On early Friday morning in the Amazon, I woke MS up so I could crawl into his hammock. I had only slept a little because, again, I was cold. I rolled myself into MS's hammock, accompanied by another fit of giggling, and cuddled with him, trying to locate a suitable position for the arm crushed underneath my body. I failed in this task and only stayed with him long enough to get warm. I was up early again, with Sylvano, hanging out for the coffee to be ready.
That morning I finally walked in the Amazon forest. A white-shirted, bare-footed Indian guide (from the Piaroa tribe) with a big knife led us through the narrow-trunked trees, wet brown leaves, tall palms and wiry saplings.
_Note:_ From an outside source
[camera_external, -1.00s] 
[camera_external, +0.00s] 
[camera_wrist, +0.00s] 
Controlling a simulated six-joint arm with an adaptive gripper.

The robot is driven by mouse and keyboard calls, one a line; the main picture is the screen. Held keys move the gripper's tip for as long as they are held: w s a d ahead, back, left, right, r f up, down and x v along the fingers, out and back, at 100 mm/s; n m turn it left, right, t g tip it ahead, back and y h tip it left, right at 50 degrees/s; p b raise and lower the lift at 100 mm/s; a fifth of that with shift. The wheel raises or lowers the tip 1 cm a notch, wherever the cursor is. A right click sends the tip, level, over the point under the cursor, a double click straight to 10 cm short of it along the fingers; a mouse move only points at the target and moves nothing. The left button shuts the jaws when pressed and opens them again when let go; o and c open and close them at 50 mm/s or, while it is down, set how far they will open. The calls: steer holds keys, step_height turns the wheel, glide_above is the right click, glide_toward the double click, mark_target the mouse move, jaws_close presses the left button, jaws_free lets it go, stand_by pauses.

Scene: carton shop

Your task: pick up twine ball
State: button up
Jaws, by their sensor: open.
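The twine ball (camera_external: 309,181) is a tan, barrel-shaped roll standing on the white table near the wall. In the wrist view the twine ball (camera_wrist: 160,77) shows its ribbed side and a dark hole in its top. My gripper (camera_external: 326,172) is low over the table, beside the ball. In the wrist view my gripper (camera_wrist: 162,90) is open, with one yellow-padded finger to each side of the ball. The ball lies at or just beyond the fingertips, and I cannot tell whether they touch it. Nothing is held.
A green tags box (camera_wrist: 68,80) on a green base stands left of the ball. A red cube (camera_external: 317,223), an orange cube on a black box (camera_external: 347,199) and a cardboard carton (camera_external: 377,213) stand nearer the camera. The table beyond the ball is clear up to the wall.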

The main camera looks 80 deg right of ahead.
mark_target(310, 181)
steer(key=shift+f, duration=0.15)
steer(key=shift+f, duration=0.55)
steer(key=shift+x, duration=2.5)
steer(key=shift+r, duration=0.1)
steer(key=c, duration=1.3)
He kept twirling a stick into holes, only once rewarded with a procession of large 24-hour ants, which the boys laboriously photographed while I watched huge, white-tipped mosquitoes circle around us hungrily, and withdrew my arms into my clothes.
Though the knife-weilding was impressive, slicing neatly through beautiful palm stalks and other green flourishing things, the forest was not particularly dense. Why couldn't MS and I find a way in yesterday?
So my four-hour tepui walk became a one hour in and out forest tromp. I suppose I can at least say I went where probably few tourists have gone before. I was surprised by the apparent youth of much of the forest, of narrow smooth trunks and new palms. Only a few trees looked old, with lush, thick, marked trunks.
It is funny how one reacts to the accomplishment of one's dreams. I was thrilled to be in the Amazon. But it wasn't unadulterated pleasure. My second analysing self was still there, monitoring my reactions, worried that I wasn't paying appropriate attention or savouring each and every moment.
I thought about how the forest wasn't as grand as the tree fern forest of the Dandenongs or silly like the Australian scribbly gums or playful like the symbiotics that wrap their roots wildly around obliging trees. There were no crazy exposed wall-like roots to clamber around or loads of mossy, fungally ground cover. The Amazon was simply wet and green and quiet in its spindly dignity.